Еще одним способом облегчить участие верующих в богослужении стала публикация двуязычных требников, где наряду с латинским текстом имелся французский перевод: владение такими книгами и использование их во время мессы безусловно поощрялось. Благодаря им присутствующие в храме могли идти след в след за священником, произнося те же молитвы и в тот же момент, когда он произносит их у алтаря. Так требник — инструмент личного благочестия — парадоксальным образом становится главным способом приобщения верующих к священнослужению, приобщения исключительно мистического, далекого от общинных практик, поскольку речь идет не о хоровом чтении вслух, но об индивидуальном (хотя и совокупном) произнесении тех же слов самостоятельно и полушепотом.

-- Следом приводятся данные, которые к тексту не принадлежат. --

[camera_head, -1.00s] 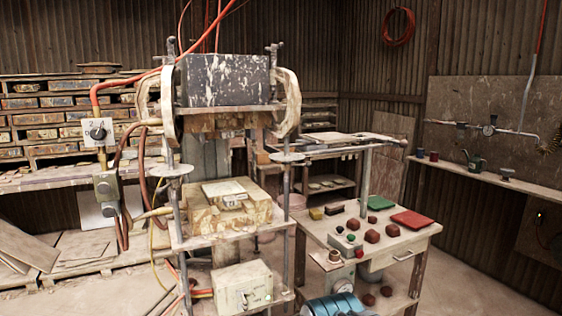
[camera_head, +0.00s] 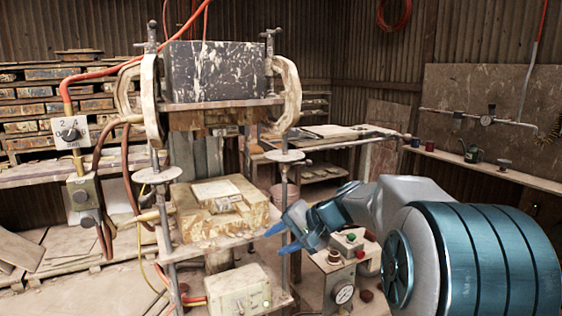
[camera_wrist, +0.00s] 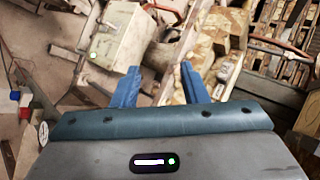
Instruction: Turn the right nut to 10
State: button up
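The press stands left of centre in the head view, with two upright rods. The right nut appears to be the pale round disc (camera_head: 286,157) on the right rod (camera_head: 283,190), below the clamp; no number on it is legible. A matching disc (camera_head: 157,174) sits on the left rod. My gripper (camera_head: 275,243) is open and empty, with blue fingers pointing left beside the right rod, below the disc. I cannot tell whether they touch the rod. In the wrist view my open fingers (camera_wrist: 158,75) point toward the press; the right nut is not clearly identifiable there.
A stained block (camera_head: 226,211) lies on the press's middle shelf. A control box (camera_head: 238,291) with a green light is below; it also shows in the wrist view (camera_wrist: 118,35). A gauge (camera_head: 343,292) and button box (camera_head: 349,241) stand right of the press, near my arm.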

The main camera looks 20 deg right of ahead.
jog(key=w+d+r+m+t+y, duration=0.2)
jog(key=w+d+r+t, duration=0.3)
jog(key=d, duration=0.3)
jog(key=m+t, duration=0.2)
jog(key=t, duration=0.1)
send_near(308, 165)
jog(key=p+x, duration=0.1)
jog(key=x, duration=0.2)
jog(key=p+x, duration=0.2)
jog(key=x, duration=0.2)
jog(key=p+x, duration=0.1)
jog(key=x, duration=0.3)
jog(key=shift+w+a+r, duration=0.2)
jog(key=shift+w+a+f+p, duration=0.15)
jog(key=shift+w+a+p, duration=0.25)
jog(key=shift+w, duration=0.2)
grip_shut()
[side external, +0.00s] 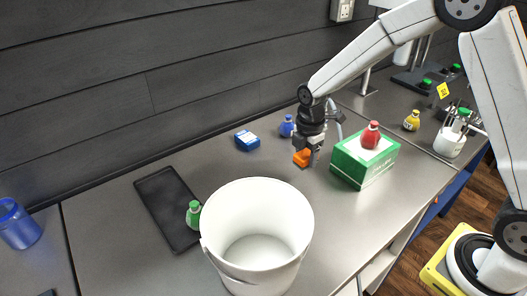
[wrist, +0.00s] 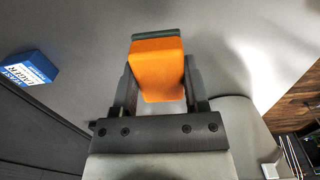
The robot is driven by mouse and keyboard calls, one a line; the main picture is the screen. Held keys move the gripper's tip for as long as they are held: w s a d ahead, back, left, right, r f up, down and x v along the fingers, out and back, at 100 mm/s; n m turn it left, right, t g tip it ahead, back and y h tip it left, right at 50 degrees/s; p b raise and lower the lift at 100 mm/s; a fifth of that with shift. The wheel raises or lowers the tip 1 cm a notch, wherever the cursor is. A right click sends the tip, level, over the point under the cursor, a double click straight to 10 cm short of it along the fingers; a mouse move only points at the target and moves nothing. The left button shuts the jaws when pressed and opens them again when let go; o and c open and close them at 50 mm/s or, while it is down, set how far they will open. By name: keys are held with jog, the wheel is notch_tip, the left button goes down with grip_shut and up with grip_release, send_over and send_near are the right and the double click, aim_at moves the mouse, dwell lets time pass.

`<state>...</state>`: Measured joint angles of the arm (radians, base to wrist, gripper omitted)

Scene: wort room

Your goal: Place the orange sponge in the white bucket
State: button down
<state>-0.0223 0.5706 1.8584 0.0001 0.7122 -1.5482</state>
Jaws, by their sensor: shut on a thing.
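The orange sponge (side external: 302,158) is between the fingers of my gripper (side external: 307,156), which is shut on it near the back of the grey bench. In the wrist view the sponge (wrist: 158,70) fills the space between the two fingers of my gripper (wrist: 158,85). I cannot tell whether the sponge touches the bench. The white bucket (side external: 230,232) stands upright at the front of the bench, left of and nearer than my gripper. Its open top faces the camera and its visible inside is empty.
A green and white box (side external: 350,166) with a red bottle (side external: 370,135) on it is just right of my gripper. A blue bottle (side external: 287,127) and a blue box (side external: 247,140) are behind.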

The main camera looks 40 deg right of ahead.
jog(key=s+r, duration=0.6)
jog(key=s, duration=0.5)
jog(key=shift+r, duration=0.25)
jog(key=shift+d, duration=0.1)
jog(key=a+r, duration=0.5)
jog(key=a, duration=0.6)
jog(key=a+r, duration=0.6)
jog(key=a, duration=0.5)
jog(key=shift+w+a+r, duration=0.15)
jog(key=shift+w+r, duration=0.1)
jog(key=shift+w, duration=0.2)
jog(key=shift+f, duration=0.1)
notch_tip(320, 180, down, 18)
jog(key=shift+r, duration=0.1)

Кроме того, распространению в конце XVII столетия «Обычной мессы на французском языке» способствовало намерение использовать ее Для обращения протестантов. Для тех же целей в 1679 году усилиями Пелиссона был напечатан и распространен «Латино–французский требник» в пяти томах, а в 1685 году (когда был отменен Нантский эдикт) по–распоряжению Людовика XIV парижский архиепископ велит отпечатать сто тысяч экземпляров «Католического часослова», открывающегося французским переводом обычной мессы. Правда, переводы такого рода вызывают бурные протесты и обвинения в янсенизме. Их обличители опасаются (или делают вид, что опасаются), как бы верующие не вообразили, что «являются священниками в том же смысле, что настоящие священники». Противостояние становится особенно яростным после папской буллы «Unigenitus» (1713), что не мешает появлению новых требников, где рядом с латинским текстом мессы находится либо дословный французский перевод, либо пересказ. Множатся также разнообразные «Упражнения для святой мессы», в которых перечисляются молитвы или размышления, которым следует предаваться в определенные моменты богослужения. Как пишет один из авторов, задача состоит в том, чтобы «проникаться духом того, о чем говорит священник, не следуя слишком близко за каждым его словом».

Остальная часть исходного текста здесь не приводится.